Exercise aim: In the entries below, which lines run from the one containing "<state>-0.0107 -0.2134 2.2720" to the one containing "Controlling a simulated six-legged"? Copy exactly those lines, ends included, and no others.

Data section:
┄┄┄┄┄┄
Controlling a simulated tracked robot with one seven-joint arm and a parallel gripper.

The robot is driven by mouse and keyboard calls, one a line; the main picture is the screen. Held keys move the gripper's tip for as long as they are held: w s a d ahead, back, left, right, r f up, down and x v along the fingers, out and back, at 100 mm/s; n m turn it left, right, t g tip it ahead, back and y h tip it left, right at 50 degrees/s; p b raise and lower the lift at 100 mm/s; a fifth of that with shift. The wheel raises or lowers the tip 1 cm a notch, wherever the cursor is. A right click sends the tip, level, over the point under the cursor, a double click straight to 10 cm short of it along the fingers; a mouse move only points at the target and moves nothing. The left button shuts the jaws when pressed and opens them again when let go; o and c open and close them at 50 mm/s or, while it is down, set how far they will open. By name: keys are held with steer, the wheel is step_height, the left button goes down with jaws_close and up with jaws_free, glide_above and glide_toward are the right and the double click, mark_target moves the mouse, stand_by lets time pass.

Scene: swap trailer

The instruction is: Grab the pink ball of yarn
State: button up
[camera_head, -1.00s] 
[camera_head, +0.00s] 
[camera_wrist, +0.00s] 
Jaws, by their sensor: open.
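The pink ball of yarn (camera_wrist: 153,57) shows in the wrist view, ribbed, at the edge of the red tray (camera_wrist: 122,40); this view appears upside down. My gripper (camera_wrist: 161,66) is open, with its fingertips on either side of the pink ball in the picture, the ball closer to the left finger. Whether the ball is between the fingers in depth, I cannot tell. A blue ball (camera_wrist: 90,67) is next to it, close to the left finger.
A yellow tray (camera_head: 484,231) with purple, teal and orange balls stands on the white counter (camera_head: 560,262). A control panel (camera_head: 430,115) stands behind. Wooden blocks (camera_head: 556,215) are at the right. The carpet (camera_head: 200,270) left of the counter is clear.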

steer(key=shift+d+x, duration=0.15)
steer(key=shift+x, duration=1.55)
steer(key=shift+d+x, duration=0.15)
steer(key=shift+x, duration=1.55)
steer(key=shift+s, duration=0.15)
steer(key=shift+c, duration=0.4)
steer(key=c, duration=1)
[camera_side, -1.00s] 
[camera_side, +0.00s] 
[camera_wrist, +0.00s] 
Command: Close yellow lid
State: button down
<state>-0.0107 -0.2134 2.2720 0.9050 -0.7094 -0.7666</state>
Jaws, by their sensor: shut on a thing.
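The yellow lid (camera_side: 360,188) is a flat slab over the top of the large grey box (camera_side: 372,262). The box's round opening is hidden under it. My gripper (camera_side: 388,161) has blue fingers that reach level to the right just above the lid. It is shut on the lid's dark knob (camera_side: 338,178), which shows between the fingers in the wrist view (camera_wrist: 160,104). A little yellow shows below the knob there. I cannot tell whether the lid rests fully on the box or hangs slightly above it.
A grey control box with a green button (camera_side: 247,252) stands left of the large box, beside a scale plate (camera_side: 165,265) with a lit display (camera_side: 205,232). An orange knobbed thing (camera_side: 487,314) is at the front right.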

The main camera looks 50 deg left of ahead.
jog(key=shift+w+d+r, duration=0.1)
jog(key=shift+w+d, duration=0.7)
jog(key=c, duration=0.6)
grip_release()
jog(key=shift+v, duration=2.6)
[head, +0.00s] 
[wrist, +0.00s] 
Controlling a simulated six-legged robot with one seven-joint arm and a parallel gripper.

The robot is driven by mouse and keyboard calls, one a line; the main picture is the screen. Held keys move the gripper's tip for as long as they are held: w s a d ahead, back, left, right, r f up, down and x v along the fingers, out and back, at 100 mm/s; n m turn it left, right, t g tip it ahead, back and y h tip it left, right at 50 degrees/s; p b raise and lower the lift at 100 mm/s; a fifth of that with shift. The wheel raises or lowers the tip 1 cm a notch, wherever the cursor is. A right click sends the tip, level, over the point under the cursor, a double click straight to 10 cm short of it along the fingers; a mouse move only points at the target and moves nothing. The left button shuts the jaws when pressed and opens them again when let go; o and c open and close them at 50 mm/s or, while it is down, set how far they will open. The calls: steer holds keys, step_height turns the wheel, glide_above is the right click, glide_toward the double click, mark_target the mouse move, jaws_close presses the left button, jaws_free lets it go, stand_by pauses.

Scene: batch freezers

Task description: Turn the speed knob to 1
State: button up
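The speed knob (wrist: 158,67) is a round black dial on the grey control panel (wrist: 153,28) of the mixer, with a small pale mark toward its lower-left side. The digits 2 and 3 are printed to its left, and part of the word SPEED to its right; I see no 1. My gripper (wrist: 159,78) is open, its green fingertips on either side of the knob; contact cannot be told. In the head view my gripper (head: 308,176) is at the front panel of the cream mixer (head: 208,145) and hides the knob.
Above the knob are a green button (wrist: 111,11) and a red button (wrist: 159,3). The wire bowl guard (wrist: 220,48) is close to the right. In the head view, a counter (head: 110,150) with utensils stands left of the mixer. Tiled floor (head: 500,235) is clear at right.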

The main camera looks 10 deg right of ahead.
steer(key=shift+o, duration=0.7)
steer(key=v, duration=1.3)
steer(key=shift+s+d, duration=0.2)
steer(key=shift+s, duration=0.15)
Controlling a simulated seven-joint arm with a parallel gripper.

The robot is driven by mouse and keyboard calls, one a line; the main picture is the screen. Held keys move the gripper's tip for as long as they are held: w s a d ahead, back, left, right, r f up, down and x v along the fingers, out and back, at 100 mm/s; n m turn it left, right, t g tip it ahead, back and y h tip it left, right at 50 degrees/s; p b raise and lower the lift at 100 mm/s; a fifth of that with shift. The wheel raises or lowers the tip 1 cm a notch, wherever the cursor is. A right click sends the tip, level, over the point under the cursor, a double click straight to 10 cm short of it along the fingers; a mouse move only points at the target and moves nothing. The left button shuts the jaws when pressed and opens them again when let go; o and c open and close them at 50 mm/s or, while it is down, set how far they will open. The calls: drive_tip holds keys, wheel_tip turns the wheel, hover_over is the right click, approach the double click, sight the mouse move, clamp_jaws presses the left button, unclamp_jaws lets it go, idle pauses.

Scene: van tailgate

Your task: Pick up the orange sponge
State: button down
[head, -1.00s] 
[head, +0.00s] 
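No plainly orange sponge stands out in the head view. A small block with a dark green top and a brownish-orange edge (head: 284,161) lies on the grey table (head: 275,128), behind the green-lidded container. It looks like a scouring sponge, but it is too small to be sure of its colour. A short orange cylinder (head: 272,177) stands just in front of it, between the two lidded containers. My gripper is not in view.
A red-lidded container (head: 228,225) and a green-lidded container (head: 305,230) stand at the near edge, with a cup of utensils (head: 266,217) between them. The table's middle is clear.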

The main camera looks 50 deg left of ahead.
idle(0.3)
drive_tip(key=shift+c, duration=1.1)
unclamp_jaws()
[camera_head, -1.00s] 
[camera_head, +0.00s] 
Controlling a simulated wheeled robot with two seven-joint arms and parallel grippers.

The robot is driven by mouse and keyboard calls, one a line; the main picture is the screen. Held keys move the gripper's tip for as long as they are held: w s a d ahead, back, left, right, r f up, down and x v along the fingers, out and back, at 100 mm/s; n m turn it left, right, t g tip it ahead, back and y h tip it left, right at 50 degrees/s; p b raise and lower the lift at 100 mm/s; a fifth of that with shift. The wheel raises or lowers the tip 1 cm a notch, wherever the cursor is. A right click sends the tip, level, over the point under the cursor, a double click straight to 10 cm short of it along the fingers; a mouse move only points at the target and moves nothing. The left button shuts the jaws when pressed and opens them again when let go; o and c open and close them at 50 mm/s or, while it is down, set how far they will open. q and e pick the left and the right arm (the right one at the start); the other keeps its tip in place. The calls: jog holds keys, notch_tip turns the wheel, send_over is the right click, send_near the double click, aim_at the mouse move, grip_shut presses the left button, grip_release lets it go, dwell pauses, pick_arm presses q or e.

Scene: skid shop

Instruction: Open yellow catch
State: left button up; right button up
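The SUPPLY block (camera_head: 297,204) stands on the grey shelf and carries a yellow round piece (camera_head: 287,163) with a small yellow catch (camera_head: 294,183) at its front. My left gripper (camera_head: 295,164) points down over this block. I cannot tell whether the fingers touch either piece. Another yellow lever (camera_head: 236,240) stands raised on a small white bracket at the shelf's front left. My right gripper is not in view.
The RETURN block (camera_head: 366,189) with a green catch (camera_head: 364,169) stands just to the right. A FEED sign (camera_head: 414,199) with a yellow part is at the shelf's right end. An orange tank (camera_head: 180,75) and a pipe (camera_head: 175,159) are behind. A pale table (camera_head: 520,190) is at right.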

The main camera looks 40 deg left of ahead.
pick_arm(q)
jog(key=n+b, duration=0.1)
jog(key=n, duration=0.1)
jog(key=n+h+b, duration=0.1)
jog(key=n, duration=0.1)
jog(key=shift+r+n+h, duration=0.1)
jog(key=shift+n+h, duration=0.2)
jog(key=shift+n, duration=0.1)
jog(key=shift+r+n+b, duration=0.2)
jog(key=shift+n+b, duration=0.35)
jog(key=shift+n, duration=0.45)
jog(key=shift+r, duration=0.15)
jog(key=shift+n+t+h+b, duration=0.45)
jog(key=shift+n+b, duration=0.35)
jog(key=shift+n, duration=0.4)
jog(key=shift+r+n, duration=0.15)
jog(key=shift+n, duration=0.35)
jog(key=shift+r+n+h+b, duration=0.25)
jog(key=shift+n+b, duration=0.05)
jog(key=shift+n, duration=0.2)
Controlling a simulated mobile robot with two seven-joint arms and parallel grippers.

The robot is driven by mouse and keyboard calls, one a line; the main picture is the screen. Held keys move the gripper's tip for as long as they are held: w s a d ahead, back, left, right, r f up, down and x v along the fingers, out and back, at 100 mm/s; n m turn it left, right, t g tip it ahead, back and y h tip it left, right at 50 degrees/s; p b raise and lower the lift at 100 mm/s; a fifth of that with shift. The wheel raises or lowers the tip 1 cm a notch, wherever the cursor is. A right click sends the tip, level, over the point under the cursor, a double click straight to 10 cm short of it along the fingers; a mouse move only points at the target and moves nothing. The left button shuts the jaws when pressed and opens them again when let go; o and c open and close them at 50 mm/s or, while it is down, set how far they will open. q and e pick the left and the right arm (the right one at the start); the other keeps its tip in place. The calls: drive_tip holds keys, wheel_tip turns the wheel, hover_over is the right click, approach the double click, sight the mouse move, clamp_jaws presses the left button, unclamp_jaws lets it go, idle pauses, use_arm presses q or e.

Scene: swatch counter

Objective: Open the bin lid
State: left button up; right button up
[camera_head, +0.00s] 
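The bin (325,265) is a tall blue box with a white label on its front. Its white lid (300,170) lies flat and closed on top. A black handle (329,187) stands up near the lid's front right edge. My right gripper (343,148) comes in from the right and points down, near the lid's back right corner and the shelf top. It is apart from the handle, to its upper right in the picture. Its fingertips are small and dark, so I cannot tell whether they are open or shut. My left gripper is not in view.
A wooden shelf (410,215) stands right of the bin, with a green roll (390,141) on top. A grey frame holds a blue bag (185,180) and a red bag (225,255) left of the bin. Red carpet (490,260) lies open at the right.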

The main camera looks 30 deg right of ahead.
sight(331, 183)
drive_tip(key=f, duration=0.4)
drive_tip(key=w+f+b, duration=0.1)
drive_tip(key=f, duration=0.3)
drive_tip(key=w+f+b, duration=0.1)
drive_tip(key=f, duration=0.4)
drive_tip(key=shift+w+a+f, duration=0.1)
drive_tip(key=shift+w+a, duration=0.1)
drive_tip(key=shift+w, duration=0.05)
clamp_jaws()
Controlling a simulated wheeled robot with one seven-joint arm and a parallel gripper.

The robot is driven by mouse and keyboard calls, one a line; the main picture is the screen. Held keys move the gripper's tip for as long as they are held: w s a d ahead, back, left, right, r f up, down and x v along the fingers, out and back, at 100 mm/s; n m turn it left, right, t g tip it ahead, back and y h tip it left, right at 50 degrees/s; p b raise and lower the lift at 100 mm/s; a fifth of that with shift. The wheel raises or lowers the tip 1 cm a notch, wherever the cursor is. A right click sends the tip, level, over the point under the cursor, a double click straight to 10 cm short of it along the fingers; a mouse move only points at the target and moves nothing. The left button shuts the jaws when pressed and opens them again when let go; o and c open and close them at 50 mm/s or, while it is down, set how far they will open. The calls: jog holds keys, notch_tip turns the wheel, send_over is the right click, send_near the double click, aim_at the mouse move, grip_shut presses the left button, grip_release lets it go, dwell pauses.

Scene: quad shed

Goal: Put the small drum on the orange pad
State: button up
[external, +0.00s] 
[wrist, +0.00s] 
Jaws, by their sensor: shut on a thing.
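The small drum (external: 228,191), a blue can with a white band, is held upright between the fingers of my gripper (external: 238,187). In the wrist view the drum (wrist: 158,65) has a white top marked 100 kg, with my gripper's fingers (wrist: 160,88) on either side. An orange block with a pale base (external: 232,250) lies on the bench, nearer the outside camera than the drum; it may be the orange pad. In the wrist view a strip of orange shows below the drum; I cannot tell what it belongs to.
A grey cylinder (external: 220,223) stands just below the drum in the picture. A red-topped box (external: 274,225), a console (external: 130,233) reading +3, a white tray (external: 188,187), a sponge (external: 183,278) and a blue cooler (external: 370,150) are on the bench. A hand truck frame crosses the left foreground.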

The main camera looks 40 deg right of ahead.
┄┄┄┄┄┄
Task response:
<state>-0.0107 -0.2134 2.2720 0.9050 -0.7094 -0.7666</state>
Jaws, by their sensor: shut on a thing.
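The yellow lid (camera_side: 360,188) is a flat slab over the top of the large grey box (camera_side: 372,262). The box's round opening is hidden under it. My gripper (camera_side: 388,161) has blue fingers that reach level to the right just above the lid. It is shut on the lid's dark knob (camera_side: 338,178), which shows between the fingers in the wrist view (camera_wrist: 160,104). A little yellow shows below the knob there. I cannot tell whether the lid rests fully on the box or hangs slightly above it.
A grey control box with a green button (camera_side: 247,252) stands left of the large box, beside a scale plate (camera_side: 165,265) with a lit display (camera_side: 205,232). An orange knobbed thing (camera_side: 487,314) is at the front right.

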The main camera looks 50 deg left of ahead.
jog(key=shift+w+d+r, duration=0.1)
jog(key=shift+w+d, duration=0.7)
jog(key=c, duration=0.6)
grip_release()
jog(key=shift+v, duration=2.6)
[head, +0.00s] 
[wrist, +0.00s] 
Controlling a simulated six-legged robot with one seven-joint arm and a parallel gripper.

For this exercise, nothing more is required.